## WHAT TO WORK ON
Extract all data as written.

## RECORDED DATA
|---|
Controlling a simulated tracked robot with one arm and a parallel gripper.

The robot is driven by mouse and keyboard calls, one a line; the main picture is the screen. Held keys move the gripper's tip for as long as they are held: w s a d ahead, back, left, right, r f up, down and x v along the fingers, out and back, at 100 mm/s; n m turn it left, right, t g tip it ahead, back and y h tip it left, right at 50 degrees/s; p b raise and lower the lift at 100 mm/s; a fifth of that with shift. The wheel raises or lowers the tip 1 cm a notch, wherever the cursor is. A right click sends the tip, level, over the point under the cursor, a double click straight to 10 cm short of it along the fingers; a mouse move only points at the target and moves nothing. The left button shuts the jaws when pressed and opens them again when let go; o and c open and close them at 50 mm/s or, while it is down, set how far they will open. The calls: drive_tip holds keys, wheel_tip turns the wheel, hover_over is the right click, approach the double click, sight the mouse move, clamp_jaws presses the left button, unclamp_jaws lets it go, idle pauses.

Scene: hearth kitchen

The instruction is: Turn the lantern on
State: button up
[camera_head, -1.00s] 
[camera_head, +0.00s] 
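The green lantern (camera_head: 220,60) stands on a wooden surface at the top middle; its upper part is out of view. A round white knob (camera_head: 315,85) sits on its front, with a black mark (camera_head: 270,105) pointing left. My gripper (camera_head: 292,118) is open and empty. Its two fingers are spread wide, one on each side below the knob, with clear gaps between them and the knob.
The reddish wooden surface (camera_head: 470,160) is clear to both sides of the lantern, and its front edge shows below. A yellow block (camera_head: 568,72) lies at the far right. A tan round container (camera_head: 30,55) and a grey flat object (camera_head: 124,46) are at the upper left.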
|---|
## EXERCISE RESULT
Controlling a simulated tracked robot with one arm and a parallel gripper.

The robot is driven by mouse and keyboard calls, one a line; the main picture is the screen. Held keys move the gripper's tip for as long as they are held: w s a d ahead, back, left, right, r f up, down and x v along the fingers, out and back, at 100 mm/s; n m turn it left, right, t g tip it ahead, back and y h tip it left, right at 50 degrees/s; p b raise and lower the lift at 100 mm/s; a fifth of that with shift. The wheel raises or lowers the tip 1 cm a notch, wherever the cursor is. A right click sends the tip, level, over the point under the cursor, a double click straight to 10 cm short of it along the fingers; a mouse move only points at the target and moves nothing. The left button shuts the jaws when pressed and opens them again when let go; o and c open and close them at 50 mm/s or, while it is down, set how far they will open. The calls: drive_tip holds keys, wheel_tip turns the wheel, hover_over is the right click, approach the double click, sight the mouse move, clamp_jaws presses the left button, unclamp_jaws lets it go, idle pauses.

Scene: hearth kitchen

The instruction is: Turn the lantern on
State: button up
[camera_head, -1.00s] 
[camera_head, +0.00s] 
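The green lantern (camera_head: 220,60) stands on a wooden surface at the top middle; its upper part is out of view. A round white knob (camera_head: 315,85) sits on its front, with a black mark (camera_head: 270,105) pointing left. My gripper (camera_head: 292,118) is open and empty. Its two fingers are spread wide, one on each side below the knob, with clear gaps between them and the knob.
The reddish wooden surface (camera_head: 470,160) is clear to both sides of the lantern, and its front edge shows below. A yellow block (camera_head: 568,72) lies at the far right. A tan round container (camera_head: 30,55) and a grey flat object (camera_head: 124,46) are at the upper left.

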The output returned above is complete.